## STATED GOAL
Return each line of the data below verbatim; pictures are to be left out.

## INFORMATION SHOWN
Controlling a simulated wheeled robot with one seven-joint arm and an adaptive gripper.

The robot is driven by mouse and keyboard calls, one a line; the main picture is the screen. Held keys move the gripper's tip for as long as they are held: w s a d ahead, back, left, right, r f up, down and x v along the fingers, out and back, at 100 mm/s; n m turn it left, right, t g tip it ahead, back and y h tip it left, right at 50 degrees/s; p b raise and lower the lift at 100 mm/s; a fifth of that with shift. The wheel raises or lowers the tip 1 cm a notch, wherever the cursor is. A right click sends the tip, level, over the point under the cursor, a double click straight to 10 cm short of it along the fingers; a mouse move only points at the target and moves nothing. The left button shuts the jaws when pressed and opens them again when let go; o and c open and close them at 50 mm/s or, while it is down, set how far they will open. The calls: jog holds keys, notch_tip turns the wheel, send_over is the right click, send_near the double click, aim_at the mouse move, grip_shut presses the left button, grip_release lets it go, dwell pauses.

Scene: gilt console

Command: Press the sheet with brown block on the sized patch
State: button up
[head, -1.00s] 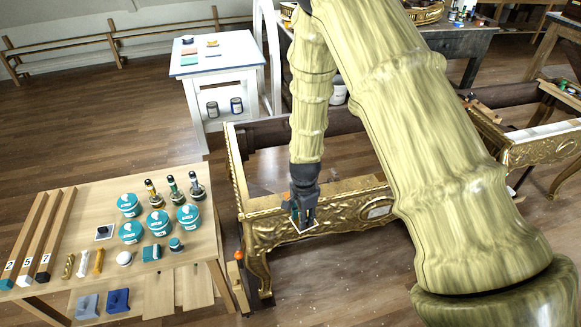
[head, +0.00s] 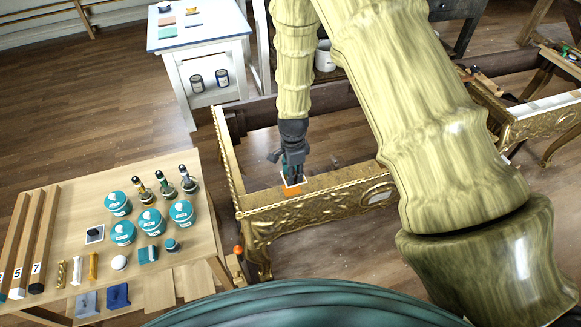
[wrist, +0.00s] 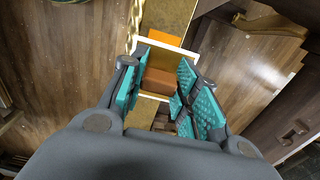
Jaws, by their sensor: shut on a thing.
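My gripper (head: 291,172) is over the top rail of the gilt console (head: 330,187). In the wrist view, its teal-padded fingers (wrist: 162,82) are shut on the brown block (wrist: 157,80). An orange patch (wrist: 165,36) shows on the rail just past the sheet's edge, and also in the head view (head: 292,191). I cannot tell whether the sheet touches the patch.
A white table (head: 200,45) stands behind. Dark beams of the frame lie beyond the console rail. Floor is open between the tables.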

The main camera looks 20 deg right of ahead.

## SOLUTION TO THE EXERCISE
Controlling a simulated wheeled robot with one seven-joint arm and an adaptive gripper.

The robot is driven by mouse and keyboard calls, one a line; the main picture is the screen. Held keys move the gripper's tip for as long as they are held: w s a d ahead, back, left, right, r f up, down and x v along the fingers, out and back, at 100 mm/s; n m turn it left, right, t g tip it ahead, back and y h tip it left, right at 50 degrees/s; p b raise and lower the lift at 100 mm/s; a fifth of that with shift. The wheel raises or lowers the tip 1 cm a notch, wherever the cursor is. A right click sends the tip, level, over the point under the cursor, a double click straight to 10 cm short of it along the fingers; a mouse move only points at the target and moves nothing. The left button shuts the jaws when pressed and opens them again when let go; o and c open and close them at 50 mm/s or, while it is down, set how far they will open. The calls: jog holds keys, notch_tip turns the wheel, send_over is the right click, send_near the double click, aim_at the mouse move, grip_shut presses the left button, grip_release lets it go, dwell pauses.

Scene: gilt console

Command: Press the sheet with brown block on the sized patch
State: button up
[head, -1.00s] 
[head, +0.00s] 
[wrist, +0.00s] 
Jaws, by their sensor: shut on a thing.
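My gripper (head: 291,172) is over the top rail of the gilt console (head: 330,187). In the wrist view, its teal-padded fingers (wrist: 162,82) are shut on the brown block (wrist: 157,80). An orange patch (wrist: 165,36) shows on the rail just past the sheet's edge, and also in the head view (head: 292,191). I cannot tell whether the sheet touches the patch.
A white table (head: 200,45) stands behind. Dark beams of the frame lie beyond the console rail. Floor is open between the tables.

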The main camera looks 20 deg right of ahead.

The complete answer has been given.